Answer
The difference quotient of $f\left( x \right)=\frac{1}{{{x}^{2}}}$is$-\dfrac{2x+h}{{{x}^{2}}{{\left( x+h \right)}^{2}}}$.
Work Step by Step
The difference quotient of $f$ at $x$ is given by$\frac{f\left( x+h \right)-f\left( x \right)}{h},\,\,h\ne 0$.

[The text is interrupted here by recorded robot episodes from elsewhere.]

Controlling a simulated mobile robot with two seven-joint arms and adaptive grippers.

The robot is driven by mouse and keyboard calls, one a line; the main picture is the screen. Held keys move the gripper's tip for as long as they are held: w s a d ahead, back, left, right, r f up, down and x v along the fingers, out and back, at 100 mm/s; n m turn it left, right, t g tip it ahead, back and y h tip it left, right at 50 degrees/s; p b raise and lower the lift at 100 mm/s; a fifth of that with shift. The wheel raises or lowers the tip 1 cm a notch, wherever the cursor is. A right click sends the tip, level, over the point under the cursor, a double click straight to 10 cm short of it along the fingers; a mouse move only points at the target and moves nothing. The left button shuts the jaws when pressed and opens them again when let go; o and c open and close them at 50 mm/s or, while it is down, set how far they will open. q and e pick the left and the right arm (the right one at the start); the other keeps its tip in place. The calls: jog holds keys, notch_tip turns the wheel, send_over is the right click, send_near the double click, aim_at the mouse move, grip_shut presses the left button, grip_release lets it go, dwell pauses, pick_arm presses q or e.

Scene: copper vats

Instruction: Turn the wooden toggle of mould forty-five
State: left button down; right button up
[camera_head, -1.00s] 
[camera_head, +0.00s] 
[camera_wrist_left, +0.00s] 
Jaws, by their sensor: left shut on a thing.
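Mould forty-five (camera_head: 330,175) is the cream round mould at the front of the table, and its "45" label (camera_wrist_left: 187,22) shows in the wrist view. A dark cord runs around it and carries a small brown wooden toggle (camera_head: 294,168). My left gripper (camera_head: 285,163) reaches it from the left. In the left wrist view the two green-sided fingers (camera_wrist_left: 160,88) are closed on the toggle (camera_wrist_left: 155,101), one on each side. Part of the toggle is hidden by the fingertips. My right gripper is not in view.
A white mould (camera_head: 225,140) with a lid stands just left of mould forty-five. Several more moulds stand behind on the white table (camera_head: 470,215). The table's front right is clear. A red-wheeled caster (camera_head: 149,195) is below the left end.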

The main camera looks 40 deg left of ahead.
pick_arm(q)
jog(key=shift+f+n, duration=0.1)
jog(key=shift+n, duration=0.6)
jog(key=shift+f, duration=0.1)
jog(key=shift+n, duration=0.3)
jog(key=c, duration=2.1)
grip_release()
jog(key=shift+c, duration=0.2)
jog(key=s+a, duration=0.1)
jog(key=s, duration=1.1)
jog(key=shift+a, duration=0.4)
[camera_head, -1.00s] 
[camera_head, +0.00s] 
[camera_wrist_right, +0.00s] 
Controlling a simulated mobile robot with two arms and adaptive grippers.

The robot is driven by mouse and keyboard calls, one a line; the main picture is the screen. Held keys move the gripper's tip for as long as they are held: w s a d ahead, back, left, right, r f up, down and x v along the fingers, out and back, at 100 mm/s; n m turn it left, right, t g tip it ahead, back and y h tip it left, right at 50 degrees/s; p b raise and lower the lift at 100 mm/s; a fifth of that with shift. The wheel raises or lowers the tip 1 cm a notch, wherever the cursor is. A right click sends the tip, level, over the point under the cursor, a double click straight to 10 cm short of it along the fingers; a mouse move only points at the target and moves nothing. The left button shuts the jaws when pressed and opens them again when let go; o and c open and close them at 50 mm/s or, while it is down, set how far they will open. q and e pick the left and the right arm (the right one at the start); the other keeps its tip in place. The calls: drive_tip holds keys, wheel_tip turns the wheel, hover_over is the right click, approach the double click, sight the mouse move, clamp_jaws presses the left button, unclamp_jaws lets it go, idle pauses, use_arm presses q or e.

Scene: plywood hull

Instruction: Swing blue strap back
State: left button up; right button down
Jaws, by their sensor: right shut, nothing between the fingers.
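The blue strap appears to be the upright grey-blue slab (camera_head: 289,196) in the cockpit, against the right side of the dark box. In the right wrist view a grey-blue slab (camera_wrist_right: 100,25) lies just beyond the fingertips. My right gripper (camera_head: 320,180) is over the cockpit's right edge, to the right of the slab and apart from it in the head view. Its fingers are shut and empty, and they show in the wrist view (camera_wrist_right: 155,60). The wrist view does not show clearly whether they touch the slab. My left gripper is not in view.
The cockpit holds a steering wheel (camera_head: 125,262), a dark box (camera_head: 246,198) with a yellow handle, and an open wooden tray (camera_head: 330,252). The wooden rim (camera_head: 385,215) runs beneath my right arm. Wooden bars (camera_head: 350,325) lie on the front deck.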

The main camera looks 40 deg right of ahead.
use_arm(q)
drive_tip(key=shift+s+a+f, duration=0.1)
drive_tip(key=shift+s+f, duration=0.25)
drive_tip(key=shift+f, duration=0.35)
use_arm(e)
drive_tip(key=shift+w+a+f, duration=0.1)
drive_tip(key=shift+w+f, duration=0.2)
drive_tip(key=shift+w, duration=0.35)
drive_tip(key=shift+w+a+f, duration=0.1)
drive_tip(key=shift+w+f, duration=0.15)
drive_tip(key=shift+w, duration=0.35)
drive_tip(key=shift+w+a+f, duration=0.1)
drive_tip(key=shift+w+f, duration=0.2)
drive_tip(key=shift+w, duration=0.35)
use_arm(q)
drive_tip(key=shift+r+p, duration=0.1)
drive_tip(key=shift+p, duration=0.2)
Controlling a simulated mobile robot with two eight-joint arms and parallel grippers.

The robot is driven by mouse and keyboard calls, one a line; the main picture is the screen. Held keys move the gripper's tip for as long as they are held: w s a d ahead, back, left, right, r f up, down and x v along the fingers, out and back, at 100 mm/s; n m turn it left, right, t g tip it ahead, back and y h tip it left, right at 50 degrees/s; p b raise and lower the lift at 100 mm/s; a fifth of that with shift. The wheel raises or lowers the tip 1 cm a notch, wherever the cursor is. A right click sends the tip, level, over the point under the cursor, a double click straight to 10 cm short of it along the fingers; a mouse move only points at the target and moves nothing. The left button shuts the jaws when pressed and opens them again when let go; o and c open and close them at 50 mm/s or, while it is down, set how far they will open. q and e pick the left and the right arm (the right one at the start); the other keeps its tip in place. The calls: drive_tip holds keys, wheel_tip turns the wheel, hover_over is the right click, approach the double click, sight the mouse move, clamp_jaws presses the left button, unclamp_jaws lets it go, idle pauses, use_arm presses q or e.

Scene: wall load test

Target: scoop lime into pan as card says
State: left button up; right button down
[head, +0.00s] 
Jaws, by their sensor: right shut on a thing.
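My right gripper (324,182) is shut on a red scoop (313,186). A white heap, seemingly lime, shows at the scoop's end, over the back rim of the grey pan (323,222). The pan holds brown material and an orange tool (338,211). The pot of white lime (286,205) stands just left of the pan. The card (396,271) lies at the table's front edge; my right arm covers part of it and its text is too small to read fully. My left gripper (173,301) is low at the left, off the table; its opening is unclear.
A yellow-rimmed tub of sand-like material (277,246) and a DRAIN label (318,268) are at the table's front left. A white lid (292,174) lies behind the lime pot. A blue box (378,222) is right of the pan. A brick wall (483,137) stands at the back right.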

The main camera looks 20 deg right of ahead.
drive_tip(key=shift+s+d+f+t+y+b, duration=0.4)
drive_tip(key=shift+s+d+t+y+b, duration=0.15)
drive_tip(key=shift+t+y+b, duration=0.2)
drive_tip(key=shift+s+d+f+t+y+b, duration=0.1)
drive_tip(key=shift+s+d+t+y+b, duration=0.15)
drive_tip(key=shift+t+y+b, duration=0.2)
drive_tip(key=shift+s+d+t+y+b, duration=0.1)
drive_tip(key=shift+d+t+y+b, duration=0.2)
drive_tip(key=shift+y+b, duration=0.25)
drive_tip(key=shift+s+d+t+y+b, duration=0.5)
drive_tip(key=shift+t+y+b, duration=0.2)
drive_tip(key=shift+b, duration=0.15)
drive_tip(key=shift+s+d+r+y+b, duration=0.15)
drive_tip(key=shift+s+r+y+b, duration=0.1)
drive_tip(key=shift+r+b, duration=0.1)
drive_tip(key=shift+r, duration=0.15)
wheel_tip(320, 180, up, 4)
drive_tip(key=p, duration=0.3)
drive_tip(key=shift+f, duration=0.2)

$f\left( x+h \right)=\frac{1}{{{\left( x+h \right)}^{2}}}$ and$f\left( x \right)=\frac{1}{{{x}^{2}}}$,
Plug in these values,
$\frac{f\left( x+h \right)-f\left( x \right)}{h}=\frac{\frac{1}{{{\left( x+h \right)}^{2}}}-\frac{1}{{{x}^{2}}}}{h}$
Subtract,
$=\frac{\frac{{{x}^{2}}-{{\left( x+h \right)}^{2}}}{{{x}^{2}}{{\left( x+h \right)}^{2}}}}{h}$
$=\frac{\frac{{{x}^{2}}-\left( {{x}^{2}}+2xh+{{h}^{2}} \right)}{{{x}^{2}}{{\left( x+h \right)}^{2}}}}{h}$
Divide and distribute,
$=\frac{{{x}^{2}}-{{x}^{2}}-2xh-{{h}^{2}}}{h{{x}^{2}}{{\left( x+h \right)}^{2}}}$
Simplify,
$=\frac{-2xh-{{h}^{2}}}{h{{x}^{2}}{{\left( x+h \right)}^{2}}}$
Factor out $h$ from the numerator,
$=\frac{h\left( -2x-h \right)}{h{{x}^{2}}{{\left( x+h \right)}^{2}}}$
Dividing out the factor$h$,
$=-\frac{2x+h}{{{x}^{2}}{{\left( x+h \right)}^{2}}}$
Hence, the difference quotient of $f\left( x \right)=\frac{1}{{{x}^{2}}}$ is$-\frac{2x+h}{{{x}^{2}}{{\left( x+h \right)}^{2}}}$.